Deve aver tirato un gran sospiro di sollievo Silas Katompa Mvumpa quando al minuto ’85 di Stoccarda-Mainz dello scorso 26 novembre ha visto il suo numero 14 colorarsi di verde sul tabellone del quarto uomo. Un brutto infortunio al crociato ne aveva interrotto prematuramente la stagione 20/21, non impedendogli comunque di essere premiato come Rookie of the Season in Bundesliga. Il legamento è una rogna non indifferente per un calciatore in rampa di lancio, soprattutto quando questo fa della corsa e dell’atletismo le sue doti principali.

Ciò che ha reso ancor più significativo il suo ritorno però è l’aver dietro la maglia per la prima volta un nome diverso. Non più “W. Silas“, ma soltanto Silas. Perché una lettera può fare tutta la differenza del mondo. Quella W puntata era la semplice abbreviazione del cognome, Wamangituka, impossibile da riportare per intero per motivi di stampa. Da quest’estate Wamangituka però è soltanto un ricordo. Silas ha trovato il coraggio di scrollarsi di dosso il peso di un’identità che lo schiacciava da tempo.

Silas Katompa Mvumpa a contrasto con Lars Stindl
Le prestazioni di Silas nella stagione 20/21 con la maglia dello Stoccarda gli sono valse il premio di Rookie dell’anno (Foto: Matthias Hangst/Getty Images – OneFootball)

Direzione Europa

Nativo della Repubblica Democratica del Congo, qui Silas ha iniziato a giocare a pallone, facendo la spola tra varie società della capitale Kinshasa. La più importante è l’FC Matete, squadra in cui ebbe l’occasione di instaurare dei primi contatti con l’agente e scout Olivier Belesi, il quale era visto dai giovani calciatori come una figura autorevole, potendo vantare clienti di rilievo nel calcio europeo.

Nel 2017 arrivò una svolta fondamentale, l’Anderlecht offrì a Silas un provino. Il giovane congolese si procurò quindi i permessi e la documentazione necessaria per il governo belga, tutto sotto il proprio nome di battesimo di Silas Katompa Mvumpa. In Belgio le cose andarono bene, la società biancoviola rimase impressionata dal talento del ragazzo che aveva doti fisiche fuori dal comune, ma anche uno spiccato senso del gol non propriamente usuale per un esterno puro. Comunicò quindi l’intenzione di tesserarlo, ma prima sarebbe dovuto tornare in Congo per qualche tempo, così da poter ritornare con un permesso di soggiorno rinnovato.
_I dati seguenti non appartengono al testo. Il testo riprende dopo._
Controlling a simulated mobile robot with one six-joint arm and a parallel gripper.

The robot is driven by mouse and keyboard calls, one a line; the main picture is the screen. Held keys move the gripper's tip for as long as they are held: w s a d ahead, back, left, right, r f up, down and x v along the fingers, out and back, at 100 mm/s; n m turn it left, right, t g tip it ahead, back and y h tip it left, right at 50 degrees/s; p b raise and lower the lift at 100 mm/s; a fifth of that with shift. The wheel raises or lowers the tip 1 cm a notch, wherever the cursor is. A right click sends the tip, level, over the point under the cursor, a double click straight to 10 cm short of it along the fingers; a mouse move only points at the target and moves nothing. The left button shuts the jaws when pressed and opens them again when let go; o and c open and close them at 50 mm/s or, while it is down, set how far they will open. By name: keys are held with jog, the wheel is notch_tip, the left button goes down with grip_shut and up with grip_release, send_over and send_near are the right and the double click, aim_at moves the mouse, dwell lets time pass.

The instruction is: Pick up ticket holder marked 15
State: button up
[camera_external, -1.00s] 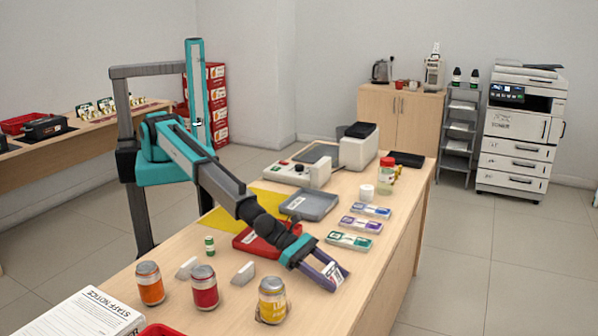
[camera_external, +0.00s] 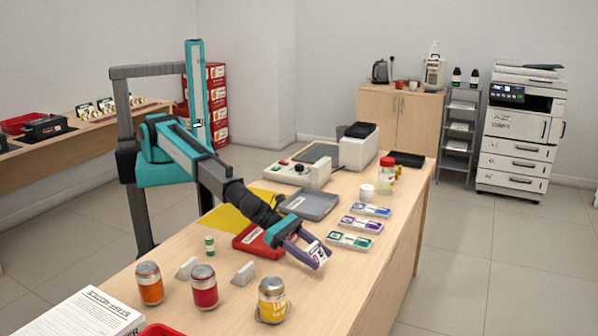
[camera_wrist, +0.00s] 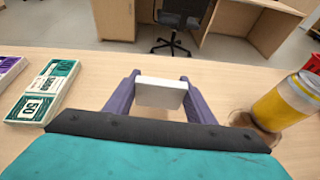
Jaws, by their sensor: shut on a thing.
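My gripper (camera_external: 312,255) is shut on a small white ticket holder (camera_external: 318,253). The holder has dark print on the face toward the outside camera, but I cannot read the number for sure. In the wrist view my gripper's purple fingers (camera_wrist: 160,98) pinch the white holder (camera_wrist: 160,93) from both sides, its blank face showing. It appears held above the counter (camera_external: 345,290). Two other white wedge-shaped holders (camera_external: 187,268) (camera_external: 244,273) stand on the counter to the left; their marked faces are not visible.
A yellow can (camera_external: 272,300) stands in front, with a red can (camera_external: 204,287) and an orange can (camera_external: 150,283) to its left. Banknote bundles (camera_external: 350,241) lie to the right. A red tray (camera_external: 250,240) and grey tray (camera_external: 310,203) lie behind.

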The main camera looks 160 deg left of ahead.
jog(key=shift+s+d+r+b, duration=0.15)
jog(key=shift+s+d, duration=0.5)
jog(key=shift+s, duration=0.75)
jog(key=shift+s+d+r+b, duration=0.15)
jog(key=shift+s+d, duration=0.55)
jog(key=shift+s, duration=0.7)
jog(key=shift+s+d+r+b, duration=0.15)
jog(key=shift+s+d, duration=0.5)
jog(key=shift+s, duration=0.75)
Qui una storia si interrompe e ne inizia un’altra, quella di Silas Wamangituka. Poco dopo il suo provino in Belgio Silas incontrò nuovamente Belesi, il quale fiutata l’occasione riuscì a convincerlo che se fosse tornato in Africa non avrebbe mai più coronato il suo sogno di giocare in Europa. L’agente era consapevole del potere esercitato su un ragazzo così giovane il cui unico obiettivo era affermarsi nel calcio. Propose quindi a Silas di andare a vivere con lui a Parigi, e il giovane accettò. Quindi sequestrò i suoi documenti e gliene procurò di nuovi. Nel frattempo offrì il giocatore al Montpellier, che intuendo un potenziale interessante lo fece tesserare dalla società satellite dell’Ales, in quinta divisione.

L‘impatto con il calcio francese non fu dei più semplici, con soltanto 6 presenze e un gol da febbraio a maggio. La situazione personale del resto non lo aiutava. Silas aveva pochi contatti con l’esterno, viveva sotto supervisione costante di Belesi. Con lui all’Ales arrivò anche un altro ragazzo congolese, Colet Kapenga, terzino sinistro classe 2000. I due si conoscevano sin da ragazzini, ma mai avrebbero immaginato che sarebbero stati vittima del terribile controllo della stessa persona.

Nonostante questo, i loro destini alla fine si sono rivelati diversi. In un’intervista la scorsa estate Kapenga ha dichiarato di essere stato truffato da Belesi, indirizzando sul proprio conto lo stipendio elargito dall’Ales e incolpando il club francese di essere indietro con i pagamenti. Soprattutto ha parlato dei problemi di salute mentale che queste vicende gli hanno procurato, condizionandone anche la carriera calcistica.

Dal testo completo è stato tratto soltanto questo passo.